Tuesday, May 8, 2012
Frogs Of The OSA
In a Costa Rica refuge, preservation tactics are leading to a stable ecosystem where amphibians are thriving
In fact, after a rain is the perfect time to go looking for frogs. In addition to the Golfo Dulce and granular poison dart frogs that are most easily found in the leaf litter along the creek banks, the semi-arboreal green-and-black poison dart frogs can best be found as they traverse the ground when moving from tree to tree. The various tree frog species tend to find a perfectly camouflaged position to lay low and sleep during the day, becoming active as the sun goes down. They can be found by homing in on their distinctive calls, aided by a headlamp once close. The photogenic red-eyed tree frog is commonly found on vegetation near the El Remanso pool, perfect for a pre-dinner shoot. At night, it's often easiest to photograph handheld with flash, freezing subject and camera motion with the quick strobe. A softbox, handheld or on a flash bracket, can be positioned just out of frame for soft, even lighting.

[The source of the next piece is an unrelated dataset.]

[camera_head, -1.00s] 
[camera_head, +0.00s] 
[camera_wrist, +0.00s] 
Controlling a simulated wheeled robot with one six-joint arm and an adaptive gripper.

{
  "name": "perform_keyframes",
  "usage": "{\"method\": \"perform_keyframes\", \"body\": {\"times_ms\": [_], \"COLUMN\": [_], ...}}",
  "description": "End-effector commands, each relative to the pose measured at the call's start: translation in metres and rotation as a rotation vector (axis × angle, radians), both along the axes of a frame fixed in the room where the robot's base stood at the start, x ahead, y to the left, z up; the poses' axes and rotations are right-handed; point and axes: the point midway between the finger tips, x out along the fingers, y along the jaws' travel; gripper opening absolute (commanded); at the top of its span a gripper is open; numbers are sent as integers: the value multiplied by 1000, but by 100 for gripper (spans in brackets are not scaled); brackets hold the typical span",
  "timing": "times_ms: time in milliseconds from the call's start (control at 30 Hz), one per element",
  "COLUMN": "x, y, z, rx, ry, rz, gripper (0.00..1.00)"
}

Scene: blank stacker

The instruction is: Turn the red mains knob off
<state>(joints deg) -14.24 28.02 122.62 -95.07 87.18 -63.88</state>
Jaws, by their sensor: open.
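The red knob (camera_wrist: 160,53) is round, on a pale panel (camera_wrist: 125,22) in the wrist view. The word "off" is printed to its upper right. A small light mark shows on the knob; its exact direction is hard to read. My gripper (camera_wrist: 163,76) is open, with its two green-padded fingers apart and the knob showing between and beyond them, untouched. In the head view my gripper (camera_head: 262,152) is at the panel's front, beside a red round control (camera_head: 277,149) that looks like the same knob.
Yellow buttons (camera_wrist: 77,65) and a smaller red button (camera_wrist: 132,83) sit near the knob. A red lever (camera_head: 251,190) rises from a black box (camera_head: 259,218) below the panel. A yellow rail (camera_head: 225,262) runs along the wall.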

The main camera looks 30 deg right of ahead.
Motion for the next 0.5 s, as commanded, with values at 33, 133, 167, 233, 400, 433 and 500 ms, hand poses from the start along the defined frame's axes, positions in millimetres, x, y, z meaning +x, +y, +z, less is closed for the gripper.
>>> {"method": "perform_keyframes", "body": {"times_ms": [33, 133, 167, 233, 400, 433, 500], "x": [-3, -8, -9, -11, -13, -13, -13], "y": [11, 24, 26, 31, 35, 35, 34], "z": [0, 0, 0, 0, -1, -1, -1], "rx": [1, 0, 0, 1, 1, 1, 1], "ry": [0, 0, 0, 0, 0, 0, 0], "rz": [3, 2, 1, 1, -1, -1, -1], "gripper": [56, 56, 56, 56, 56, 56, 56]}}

Logistically, a visit to the Osa is an exotic adventure balanced with surprising convenience. The Costa Rican capital of San José is a short hop from the U.S., and the quick puddle-jumper flight over the mountains and along the coast to Puerto Jiménez is spectacular. From there, visitors can rent a vehicle (4WD is recommended), arrange ground transfers with their lodging or hire a local taxi. The unpaved road to El Remanso fords three small rivers and passes through areas that are perfect for photographing monkeys as they cross in the low canopy overhead. Once deep in the rain forest, one can't help but feel very, very far away from all.